Idlib, Syria
Syria's four-year civil war has left more than 250,000 people dead Reuters

Saudi Arabia is to host talks among moderate Syrian opposition groups in a bid to bring them together, the country's state media has reported. The development comes after the leading foreign players in the Syrian conflict – the US, Russia, Saudi Arabia, Iran and Turkey – set a deadline of 1 January 2016 for formal negotiations to start between Syrian President Bashar al-Assad's regime and the opposition after holding talks in Vienna on 14 November.

The talks would take place on 15 December to help them "present a united front in any negotiations with the regime", a Saudi official told the state-owned Al Arabiya broadcaster. The US and its allies insist Syria's four-year civil war cannot end while Assad remains in power, while Russia and Iran say the Syrian people should be the ones to decide his fate.
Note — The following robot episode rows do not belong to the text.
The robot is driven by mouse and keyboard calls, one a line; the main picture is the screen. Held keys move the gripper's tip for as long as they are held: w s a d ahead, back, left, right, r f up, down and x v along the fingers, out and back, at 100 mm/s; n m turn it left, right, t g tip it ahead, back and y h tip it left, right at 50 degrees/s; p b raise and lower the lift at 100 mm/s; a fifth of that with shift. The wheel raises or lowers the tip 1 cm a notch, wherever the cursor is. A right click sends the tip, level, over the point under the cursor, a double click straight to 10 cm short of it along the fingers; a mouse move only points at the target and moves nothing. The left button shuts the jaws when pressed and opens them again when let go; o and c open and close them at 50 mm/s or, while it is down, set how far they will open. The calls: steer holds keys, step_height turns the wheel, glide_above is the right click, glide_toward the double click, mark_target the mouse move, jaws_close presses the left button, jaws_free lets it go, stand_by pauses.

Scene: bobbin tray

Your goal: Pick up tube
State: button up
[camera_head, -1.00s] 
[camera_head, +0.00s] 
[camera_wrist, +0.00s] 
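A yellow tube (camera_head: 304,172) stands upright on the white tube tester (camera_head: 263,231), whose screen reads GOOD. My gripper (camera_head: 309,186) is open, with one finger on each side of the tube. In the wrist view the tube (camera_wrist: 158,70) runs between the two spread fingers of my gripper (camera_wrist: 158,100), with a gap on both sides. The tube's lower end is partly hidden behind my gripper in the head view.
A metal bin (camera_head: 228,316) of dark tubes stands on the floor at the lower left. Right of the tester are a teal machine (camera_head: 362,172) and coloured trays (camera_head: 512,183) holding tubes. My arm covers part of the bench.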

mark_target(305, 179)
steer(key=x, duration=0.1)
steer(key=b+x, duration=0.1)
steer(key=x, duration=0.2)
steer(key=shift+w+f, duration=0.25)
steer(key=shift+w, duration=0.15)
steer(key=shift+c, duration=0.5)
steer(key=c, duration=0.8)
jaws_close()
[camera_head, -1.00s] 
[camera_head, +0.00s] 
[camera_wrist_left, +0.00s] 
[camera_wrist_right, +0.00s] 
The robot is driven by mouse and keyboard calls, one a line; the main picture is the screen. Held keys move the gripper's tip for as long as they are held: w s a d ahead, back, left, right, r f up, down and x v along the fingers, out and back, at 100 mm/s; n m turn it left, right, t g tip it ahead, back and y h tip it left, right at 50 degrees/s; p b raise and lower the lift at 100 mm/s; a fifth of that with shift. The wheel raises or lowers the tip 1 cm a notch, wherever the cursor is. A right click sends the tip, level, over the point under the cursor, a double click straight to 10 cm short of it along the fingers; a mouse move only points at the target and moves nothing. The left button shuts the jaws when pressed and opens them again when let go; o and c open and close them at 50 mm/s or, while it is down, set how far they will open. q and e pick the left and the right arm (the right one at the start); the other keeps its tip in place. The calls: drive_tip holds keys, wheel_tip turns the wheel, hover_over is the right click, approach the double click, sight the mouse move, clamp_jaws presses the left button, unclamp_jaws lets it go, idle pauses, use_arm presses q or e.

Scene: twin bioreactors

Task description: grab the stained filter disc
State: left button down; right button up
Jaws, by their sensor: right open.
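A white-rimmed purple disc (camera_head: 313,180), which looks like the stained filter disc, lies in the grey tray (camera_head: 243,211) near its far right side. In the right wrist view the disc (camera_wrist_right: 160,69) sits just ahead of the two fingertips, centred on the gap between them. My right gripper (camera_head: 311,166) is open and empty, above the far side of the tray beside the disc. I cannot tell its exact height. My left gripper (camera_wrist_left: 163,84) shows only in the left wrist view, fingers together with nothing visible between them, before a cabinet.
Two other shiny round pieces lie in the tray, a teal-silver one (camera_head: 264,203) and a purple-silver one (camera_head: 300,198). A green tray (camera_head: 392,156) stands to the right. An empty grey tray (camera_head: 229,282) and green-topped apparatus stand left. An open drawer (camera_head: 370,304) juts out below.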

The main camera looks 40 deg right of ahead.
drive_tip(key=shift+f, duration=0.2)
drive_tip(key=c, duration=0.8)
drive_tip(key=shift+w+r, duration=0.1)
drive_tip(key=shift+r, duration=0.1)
Assad has refused to step down and let a transition government take over, saying his priority was on defeating the "terrorists" first.

"This timetable [for transition] starts after defeating terrorism. You cannot achieve anything politically while you have the terrorists taking over many areas in Syria," he was quoted as saying by the Agence France-Presse news agency on 19 November. "If we talk after that, one year and a half to two years is enough for any transition."

United front

"The Kingdom of Saudi Arabia is keen to gather the entire Syrian opposition and help them to [present] one voice and one unified position," Abdallah al-Mouallimi, Saudi Arabia's ambassador to the UN, was quoted as saying by Reuters.

US Secretary of State John Kerry said the Syrian regime and the opposition could hold UN-mediated talks in Geneva to achieve a political solution to the conflict within weeks.

John Kerry
US Secretary of State John Kerry has called for Syrian President Bashar al-Assad to step down Reuters

"The United Nations is prepared to convene the parties in Geneva and begin the process of creating this transitional process for Syria itself," he was reported as saying in Washington. "The Syrians themselves will negotiate that. It's [the] Syrians who have to resolve and decide the future of Syria itself."

Syria's brutal civil war has claimed 250,000 lives and forced 11 million to flee their homes, sparking the largest refugee crisis in Europe since the end of World War II.